In attesa dell’udienza preliminare davanti al Gup di Roma (Pier Luigi Balestrieri), fissata per il prossimo 29 aprile, gli atti processuali relativi all’omicidio di Giulio Regeni continuano ad ospitare nuove testimonianze. L’ultima, la terza in ordine di tempo, afferma che dopo l’orribile morte del giovane ricercatore universitario, alcuni uomini dell’intelligence egiziana avrebbero messo su una falsa rapina ai danni dell’italiano, per depistare circa le cause della sua morte. Dunque hanno seriamente di che temere i quattro 007 egizi della National Security, per i quali la Procura capitolina ha chiesto il rinvio a giudizio.
Regeni, la testimonianza che inchioda i quattro 007 egiziani: “C’ero io lì con loro…”

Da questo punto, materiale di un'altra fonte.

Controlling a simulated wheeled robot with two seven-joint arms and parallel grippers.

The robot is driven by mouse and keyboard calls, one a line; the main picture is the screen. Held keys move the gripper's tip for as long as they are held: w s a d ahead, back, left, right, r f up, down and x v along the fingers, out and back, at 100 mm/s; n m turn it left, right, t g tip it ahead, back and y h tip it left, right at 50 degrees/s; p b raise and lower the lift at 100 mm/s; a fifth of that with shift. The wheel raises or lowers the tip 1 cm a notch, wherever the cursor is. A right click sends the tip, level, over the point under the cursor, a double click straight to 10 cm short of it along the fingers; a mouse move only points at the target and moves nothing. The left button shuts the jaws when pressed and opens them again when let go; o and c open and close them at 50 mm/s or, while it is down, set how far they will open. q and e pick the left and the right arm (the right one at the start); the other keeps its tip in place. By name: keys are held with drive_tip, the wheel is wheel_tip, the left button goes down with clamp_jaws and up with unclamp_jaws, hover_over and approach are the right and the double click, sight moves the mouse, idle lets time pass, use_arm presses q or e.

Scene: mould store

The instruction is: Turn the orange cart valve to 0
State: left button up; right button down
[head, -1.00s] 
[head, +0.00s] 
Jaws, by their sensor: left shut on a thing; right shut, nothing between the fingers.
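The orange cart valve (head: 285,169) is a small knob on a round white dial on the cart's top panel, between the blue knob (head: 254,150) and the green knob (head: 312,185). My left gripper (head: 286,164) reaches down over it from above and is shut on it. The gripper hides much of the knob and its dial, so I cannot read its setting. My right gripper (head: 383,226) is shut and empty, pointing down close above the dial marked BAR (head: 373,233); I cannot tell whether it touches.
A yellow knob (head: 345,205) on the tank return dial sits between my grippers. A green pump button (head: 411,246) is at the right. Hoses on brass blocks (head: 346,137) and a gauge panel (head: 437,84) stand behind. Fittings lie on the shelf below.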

Ritenute ‘attendibili’, tra oltre una decina approfondite, queste tre nuove testimonianze vanno a combaciare perfettamente con gli elementi già in mano agli inquirenti. E’ evidente che, già dal mattino del 2 febbraio, gli ‘agenti segreti’ fossero a conoscenza della morte di Giulio, e dunque si misero subito al lavoro per inscenare i passaggi di una rapina finita nel peggiore dei modi. Ad inchiodarli sarebbe un amico di Said Mohamed Abdallah, il rappresentante del sindacato indipendente dei venditori ambulanti, che aveva denunciato Regeni all’intelligence egiziana. “Ero entrato in rapporti con Abdallah per ragioni del mio lavoro. Il 2 febbraio 2016 – ha rivelato l’uomo ai detective italiani – io ero con Abdallah e ho notato che era palesemente spaventato. Lui mi ha spiegato che Giulio Regeni era morto e che quella mattina era nell’ufficio della State Security in compagnia di un ufficiale di polizia che lui chiamava Uhsam, quando quest’ultimo aveva ricevuto la notizia”. Dunque il testimone ha riferito di aver assistito alla telefonata in cui agli 007 è stata comunicata la morte dell’italiano, ed il colloquio poi seguito dove, per l’appunto, venne ‘ideato’ di montare la versione della rapina a danni di Regeni.
I reati: sequestro di persona pluriaggravato, lesioni personali aggravate e concorso in omicidio aggravato
Il gen. Sabir Tariq, i due col. Usham Helmi e Athar Kamel Mohamed Ibrahim, e Magdi Ibrahim Abdelal Sharif, sono chiamati a rispondere di sequestro di persona pluriaggravato e, all’ultimo dei sopracitati, i pm hanno contestato anche il concorso in lesioni personali aggravate e il concorso in omicidio aggravato. Una richiesta di processo espressa a chiusura delle indagini, lo scorso 20 gennaio, emessa da Michele Prestipino (procuratore capo), e da Sergio Colaiocco, il sostituto membro della task force di inquirenti che in tutti questi anni ha affiancato le indagini.